Torture in Saudi Arabia: British Officials Request Access to Women's Rights Activists Threatened With Rape and Electrocuted in Prison, While U.S. Remains Silent

British parliamentarians and international human rights lawyers have asked to visit eight women activists who were jailed in Saudi Arabia, following reports from watchdog organizations that the women had been tortured in prison.

The lawyers and lawmakers have requested permission to visit Loujain al-Hathloul, Aziza al-Yousef, Eman al-Nafjan, Nouf Abdelaziz, Mayaa al-Zahrani, Samar Badawi, Nassima al-Saada and Hatoon al-Fassi, who were arrested several weeks before Saudi Arabia lifted its controversial ban on women drivers in June 2018.

Some of the women have been tortured with electric shocks, whipped by masked interrogators and threatened with rape, according to Human Rights Watch.

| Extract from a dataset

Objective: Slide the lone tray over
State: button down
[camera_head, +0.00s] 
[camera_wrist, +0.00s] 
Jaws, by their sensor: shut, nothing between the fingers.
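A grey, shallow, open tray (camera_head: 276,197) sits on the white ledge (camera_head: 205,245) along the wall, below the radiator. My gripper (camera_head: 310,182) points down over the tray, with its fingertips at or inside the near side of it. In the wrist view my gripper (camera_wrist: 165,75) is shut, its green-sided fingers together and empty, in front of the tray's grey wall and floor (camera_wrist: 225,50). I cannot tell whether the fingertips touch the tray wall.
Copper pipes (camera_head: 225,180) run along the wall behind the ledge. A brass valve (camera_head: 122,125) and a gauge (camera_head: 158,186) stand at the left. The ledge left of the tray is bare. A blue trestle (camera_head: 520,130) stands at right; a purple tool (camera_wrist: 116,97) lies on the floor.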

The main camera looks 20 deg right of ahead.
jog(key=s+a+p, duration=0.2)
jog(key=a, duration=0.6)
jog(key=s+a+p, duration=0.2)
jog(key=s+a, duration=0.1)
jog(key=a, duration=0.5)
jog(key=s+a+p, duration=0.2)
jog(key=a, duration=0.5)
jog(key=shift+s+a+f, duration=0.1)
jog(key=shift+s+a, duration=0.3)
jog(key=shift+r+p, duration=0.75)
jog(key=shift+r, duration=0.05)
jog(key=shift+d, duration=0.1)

Sources said that at least one of the women had attempted suicide.

“Any brutal torture of Saudi women activists would show no limit to the Saudi authorities’ campaign of wanton cruelty against critics and human rights activists,” Michael Page, deputy Middle East director at Human Rights Watch, said in a statement in November. “Any government that tortures women for demanding basic rights should face withering international criticism, not unblinking U.S. and U.K. support.”

gettyimages-1051876250-594x594 An advertisement celebrating women's right to drive stands on a central reservation between highways in Dhahran, Saudi Arabia, on Sunday, Sept. 30, 2018. Women who campaigned for women's right to drive in Saudi Arabia have been jailed. Simon Dawson/Bloomberg/Getty Images

Now, lawmakers in the United Kingdom have formed a detention review panel and plan to produce a document assessing the cases. They wrote a letter to Saudi Prince Mohammed bin Nawwaf bin Abdulaziz, who is Saudi Arabia’s ambassador to the U.K., asking him to arrange a visit to Dhahban prison near the city of Jeddah, where the women are being held.

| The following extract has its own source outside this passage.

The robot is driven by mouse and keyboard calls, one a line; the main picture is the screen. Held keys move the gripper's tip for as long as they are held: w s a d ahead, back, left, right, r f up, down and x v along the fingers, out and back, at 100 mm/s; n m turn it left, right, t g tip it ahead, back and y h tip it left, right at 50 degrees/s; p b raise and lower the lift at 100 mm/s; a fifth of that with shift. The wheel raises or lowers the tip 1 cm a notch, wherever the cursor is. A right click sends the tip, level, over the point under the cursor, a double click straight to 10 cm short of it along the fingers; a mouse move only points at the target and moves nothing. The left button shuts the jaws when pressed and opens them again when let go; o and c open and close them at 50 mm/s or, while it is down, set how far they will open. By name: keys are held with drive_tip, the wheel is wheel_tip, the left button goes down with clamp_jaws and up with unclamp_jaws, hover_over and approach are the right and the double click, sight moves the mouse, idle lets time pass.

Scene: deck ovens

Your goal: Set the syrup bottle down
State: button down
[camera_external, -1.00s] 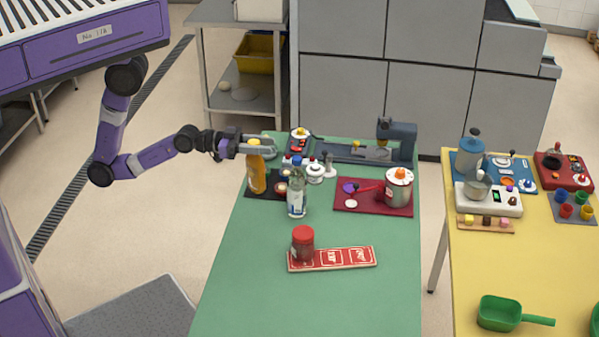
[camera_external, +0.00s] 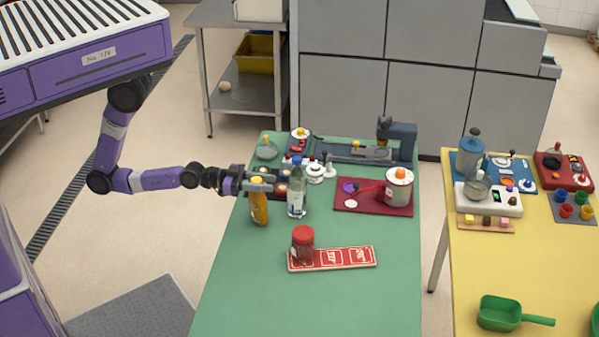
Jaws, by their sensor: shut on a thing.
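The syrup bottle, which I take to be the orange bottle (camera_external: 259,208), is upright over the left part of the green table (camera_external: 330,215). My gripper (camera_external: 262,184) is shut on it near its top, reaching in from the left. The top of the bottle shows just above the fingers. I cannot tell whether its base touches the table or hangs slightly above it.
A clear bottle (camera_external: 297,198) with a pale label stands just right of the held bottle. A red-lidded jar (camera_external: 302,240) stands on a red-and-white board (camera_external: 345,257) nearer the front. A red mat (camera_external: 372,207) holds a pot (camera_external: 398,187). The table's front-left area is clear.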

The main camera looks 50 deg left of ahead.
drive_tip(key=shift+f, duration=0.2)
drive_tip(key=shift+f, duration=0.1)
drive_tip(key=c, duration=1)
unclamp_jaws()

"There are credible concerns that the conditions in which the Saudi women activists are being detained may have fallen significantly short of both international and Saudi Arabia's own standards," conservative lawmaker Crispin Blunt, who chairs the panel, wrote in the letter to the Saudi ambassador. "We make this request to the Saudi authorities so that we can assess for ourselves the conditions in which the Saudi women activists have been and are being detained today."

Authorities in the United States have so far not made similar requests. U.S. lawmakers have criticized Saudi Arabia over the brutal murder of Saudi journalist Jamal Khashoggi, who disappeared after entering the Saudi Cconsulate in Istanbul in October. After they were briefed by the CIA on the murder, some lawmakers said that Saudi Crown Prince Mohammad bin Salman should be held responsible. President Donald Trump, however, has said that the U.S. needs to stand with Saudi Arabia because of the country's lucrative arms purchases from American suppliers.

The kingdom has pinned Khashoggi's murder on a group of rogue members of the security forces, five of whom could face the death penalty.